>> Start Available data

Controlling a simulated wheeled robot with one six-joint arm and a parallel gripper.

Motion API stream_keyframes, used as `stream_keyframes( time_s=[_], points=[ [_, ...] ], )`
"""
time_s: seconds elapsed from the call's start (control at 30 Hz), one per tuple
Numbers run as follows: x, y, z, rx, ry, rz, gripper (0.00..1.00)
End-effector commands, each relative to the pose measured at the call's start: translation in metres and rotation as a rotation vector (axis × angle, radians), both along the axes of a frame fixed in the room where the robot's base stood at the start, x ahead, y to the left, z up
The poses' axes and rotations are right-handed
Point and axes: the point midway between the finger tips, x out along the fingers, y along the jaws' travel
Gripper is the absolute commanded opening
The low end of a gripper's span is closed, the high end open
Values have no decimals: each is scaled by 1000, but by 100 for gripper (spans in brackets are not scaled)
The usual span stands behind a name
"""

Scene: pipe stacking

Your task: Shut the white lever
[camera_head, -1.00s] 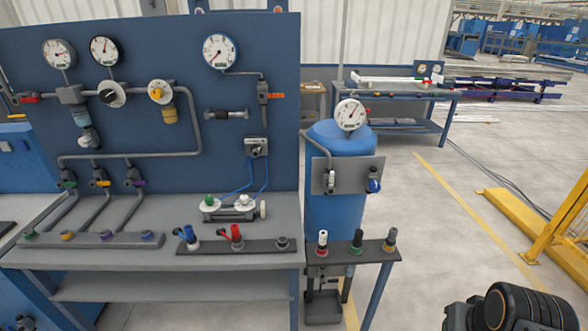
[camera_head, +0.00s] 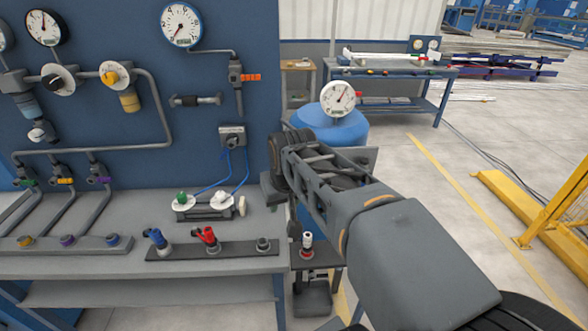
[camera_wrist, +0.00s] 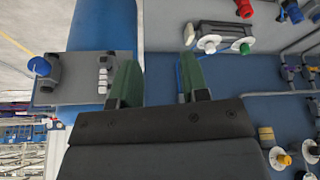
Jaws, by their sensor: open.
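In the wrist view, a grey plate (camera_wrist: 72,92) on the blue tank (camera_wrist: 115,20) carries a small white handle-like part (camera_wrist: 103,78), which I take as the white lever, and a blue knob (camera_wrist: 40,66). Whether the lever is open or shut, I cannot tell. My gripper (camera_wrist: 160,82) is open and empty, its two green-faced fingers apart. The white part lies just left of the left finger in this picture; no contact is clear. In the head view, my arm covers most of the plate.
A device with white (camera_head: 220,199) and green-topped knobs sits on the bench (camera_head: 130,280). In front is a rail with a blue lever (camera_head: 157,240) and a red lever (camera_head: 208,238). A pressure gauge (camera_head: 337,98) tops the tank. The floor at right is open, before a yellow frame (camera_head: 530,210).

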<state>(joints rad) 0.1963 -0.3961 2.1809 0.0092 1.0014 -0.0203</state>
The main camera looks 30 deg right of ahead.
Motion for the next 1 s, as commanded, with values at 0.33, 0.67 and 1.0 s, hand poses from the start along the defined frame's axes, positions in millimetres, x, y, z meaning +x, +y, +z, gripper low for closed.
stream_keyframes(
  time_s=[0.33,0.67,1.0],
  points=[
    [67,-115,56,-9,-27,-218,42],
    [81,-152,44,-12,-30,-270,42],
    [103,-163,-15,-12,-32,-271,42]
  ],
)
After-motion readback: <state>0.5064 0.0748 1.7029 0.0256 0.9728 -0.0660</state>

>> End Available data

What you will do: Write the lines out exactly, from the one with "The main camera looks 30 deg right of ahead." down to the last line of the listing, and leave out all others.

Solution to this exercise:
The main camera looks 30 deg right of ahead.
Motion for the next 1 s, as commanded, with values at 0.33, 0.67 and 1.0 s, hand poses from the start along the defined frame's axes, positions in millimetres, x, y, z meaning +x, +y, +z, gripper low for closed.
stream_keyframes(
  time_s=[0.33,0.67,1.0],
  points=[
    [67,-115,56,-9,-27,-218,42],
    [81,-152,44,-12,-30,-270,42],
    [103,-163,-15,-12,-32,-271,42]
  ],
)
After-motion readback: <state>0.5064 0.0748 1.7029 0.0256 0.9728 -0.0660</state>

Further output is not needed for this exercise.